More significantly, the oil & gas markets differ radically from those of the 1930s. They are truly globalized. Commodities are traded at world prices. Where production and consumption was once more a regional affair, today complicated supply chains link producers to end markets, sometimes separated by entire oceans. In this globalized marketplace, the amount of players has proliferated, and so market power among sellers is greatly dispersed. And this is precisely why a theoretical prorationing scheme to cut back production in the US would not work.

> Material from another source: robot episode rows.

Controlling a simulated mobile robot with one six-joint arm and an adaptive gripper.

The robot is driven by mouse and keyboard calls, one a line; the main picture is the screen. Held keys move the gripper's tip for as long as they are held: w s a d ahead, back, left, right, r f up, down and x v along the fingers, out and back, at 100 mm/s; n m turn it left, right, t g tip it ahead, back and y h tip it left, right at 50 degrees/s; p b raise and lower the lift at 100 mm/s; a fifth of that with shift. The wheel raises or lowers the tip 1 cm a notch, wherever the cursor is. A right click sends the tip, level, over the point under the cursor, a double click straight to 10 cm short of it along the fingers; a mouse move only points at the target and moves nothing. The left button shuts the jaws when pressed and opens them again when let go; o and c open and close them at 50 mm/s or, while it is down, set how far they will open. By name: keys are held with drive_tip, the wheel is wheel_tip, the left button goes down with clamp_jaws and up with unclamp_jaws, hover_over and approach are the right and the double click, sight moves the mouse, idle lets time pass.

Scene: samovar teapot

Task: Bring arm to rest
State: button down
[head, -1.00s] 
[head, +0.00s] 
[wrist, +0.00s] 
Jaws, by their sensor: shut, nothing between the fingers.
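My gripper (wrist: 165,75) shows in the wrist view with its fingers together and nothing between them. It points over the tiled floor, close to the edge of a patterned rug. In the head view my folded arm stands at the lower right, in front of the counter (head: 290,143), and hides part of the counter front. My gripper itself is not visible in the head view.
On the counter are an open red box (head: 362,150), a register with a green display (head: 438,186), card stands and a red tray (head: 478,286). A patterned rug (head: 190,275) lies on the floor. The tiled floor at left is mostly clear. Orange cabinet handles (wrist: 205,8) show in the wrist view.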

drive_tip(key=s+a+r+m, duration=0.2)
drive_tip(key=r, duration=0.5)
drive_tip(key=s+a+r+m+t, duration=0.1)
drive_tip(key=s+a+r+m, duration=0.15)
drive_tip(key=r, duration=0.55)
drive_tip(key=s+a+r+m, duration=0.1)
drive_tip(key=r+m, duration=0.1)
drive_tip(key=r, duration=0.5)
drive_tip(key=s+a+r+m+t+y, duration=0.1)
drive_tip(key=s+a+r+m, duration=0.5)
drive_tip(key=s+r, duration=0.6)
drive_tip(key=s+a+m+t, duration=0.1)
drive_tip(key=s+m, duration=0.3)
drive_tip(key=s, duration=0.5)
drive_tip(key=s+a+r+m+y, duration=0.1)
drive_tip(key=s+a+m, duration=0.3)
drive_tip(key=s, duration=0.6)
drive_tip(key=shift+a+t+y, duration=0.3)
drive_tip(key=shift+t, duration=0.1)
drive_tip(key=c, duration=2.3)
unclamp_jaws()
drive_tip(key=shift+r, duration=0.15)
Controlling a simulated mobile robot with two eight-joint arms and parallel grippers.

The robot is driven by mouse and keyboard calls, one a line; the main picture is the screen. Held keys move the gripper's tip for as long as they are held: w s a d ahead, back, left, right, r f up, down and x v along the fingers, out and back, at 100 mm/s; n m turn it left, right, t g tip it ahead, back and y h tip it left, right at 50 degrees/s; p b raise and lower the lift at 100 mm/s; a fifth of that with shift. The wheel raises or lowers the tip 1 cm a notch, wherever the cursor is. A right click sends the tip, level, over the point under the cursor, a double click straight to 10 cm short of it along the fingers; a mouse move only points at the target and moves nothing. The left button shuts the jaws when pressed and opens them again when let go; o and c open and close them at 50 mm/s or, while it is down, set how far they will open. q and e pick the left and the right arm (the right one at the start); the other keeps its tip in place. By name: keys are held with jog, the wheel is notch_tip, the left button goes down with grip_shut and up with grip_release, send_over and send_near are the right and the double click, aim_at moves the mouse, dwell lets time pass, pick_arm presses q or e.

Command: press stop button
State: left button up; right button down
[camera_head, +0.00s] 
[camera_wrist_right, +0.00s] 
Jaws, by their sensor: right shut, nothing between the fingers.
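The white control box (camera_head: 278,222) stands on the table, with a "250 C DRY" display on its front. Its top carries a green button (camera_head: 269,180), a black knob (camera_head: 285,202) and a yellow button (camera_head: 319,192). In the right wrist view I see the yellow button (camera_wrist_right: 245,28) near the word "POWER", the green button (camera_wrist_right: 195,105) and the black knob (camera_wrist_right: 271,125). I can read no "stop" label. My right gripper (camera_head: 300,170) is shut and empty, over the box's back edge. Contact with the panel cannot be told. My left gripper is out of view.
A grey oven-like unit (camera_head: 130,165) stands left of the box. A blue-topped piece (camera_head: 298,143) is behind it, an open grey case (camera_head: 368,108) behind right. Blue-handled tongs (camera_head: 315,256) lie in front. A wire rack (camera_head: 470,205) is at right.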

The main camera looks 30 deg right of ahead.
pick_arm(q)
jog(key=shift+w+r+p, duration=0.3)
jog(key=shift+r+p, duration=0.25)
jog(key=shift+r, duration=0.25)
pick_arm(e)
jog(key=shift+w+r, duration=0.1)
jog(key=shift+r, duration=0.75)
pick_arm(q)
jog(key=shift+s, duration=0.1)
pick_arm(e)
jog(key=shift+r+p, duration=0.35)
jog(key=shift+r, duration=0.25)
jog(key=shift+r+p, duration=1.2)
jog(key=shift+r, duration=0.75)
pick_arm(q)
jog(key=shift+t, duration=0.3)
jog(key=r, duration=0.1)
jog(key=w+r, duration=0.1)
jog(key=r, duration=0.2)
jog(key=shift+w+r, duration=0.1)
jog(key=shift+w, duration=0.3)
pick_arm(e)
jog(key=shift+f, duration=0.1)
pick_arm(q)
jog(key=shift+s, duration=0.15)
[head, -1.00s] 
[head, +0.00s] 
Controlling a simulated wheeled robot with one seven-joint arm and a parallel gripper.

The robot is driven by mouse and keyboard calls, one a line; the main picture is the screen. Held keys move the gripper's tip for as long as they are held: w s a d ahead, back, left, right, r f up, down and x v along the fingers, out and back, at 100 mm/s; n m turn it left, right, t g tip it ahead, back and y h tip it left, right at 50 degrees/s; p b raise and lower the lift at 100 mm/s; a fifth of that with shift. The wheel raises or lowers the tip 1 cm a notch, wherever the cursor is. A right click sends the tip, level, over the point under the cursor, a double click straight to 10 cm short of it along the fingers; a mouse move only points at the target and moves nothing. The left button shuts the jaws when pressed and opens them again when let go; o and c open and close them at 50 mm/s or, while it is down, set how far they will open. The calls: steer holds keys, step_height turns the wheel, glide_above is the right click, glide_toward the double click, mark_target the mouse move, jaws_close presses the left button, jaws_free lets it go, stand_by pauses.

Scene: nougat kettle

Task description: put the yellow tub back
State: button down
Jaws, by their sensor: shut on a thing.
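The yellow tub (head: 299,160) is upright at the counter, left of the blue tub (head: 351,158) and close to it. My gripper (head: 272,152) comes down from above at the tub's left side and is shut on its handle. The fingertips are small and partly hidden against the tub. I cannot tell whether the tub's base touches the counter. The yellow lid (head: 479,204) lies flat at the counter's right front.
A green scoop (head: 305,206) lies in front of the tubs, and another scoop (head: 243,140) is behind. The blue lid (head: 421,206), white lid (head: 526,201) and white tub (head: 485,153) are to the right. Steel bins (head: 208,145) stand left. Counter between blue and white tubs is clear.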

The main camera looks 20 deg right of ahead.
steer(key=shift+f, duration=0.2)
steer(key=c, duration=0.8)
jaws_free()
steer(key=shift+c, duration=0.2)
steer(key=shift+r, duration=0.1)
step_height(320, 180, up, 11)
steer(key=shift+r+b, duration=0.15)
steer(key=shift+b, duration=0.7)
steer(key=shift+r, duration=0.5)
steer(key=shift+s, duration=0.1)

This is what OPEC tried for years. The result was a high oil price which rendered previously uneconomic reservoirs viable for competitors to exploit. Saudi Arabia’s restraint kept the price high at the cost of its market share. Were the US to try a similar scheme, it would find that other producers have an incentive to free ride by upping their own output. This would always be so absent some viable means of punishing cheaters.

In this light, and in hindsight, it is hardly surprising that OPEC did not set a quota, especially given that some members wanted reduced production while others wanted to keep the wells pumping. As a practical matter, OPEC is currently irrelevant given its internal divisions. And given the abundance of players on the supply side – North America, OPEC, and Russia – the prospect of coordination among players remains elusive. Prisoner’s dilemma rules apply, and the greater the number of players, the greater the likelihood of diverging interests, the greater the obstacles to successful enforcement, and the greater the prospect of free-riding.

Consequently, economics rather than man-made quotas will be what ushers the end of this supply glut.

Sources:
Daniel Yergin, The Prize. New York: Simon & Schuster, 1990. 244 – 259.
John S. Low et. al., Cases and Materials on Oil and Gas Law. 5th Ed. St. Paul: Thomson/West, 2008. 134 – 136.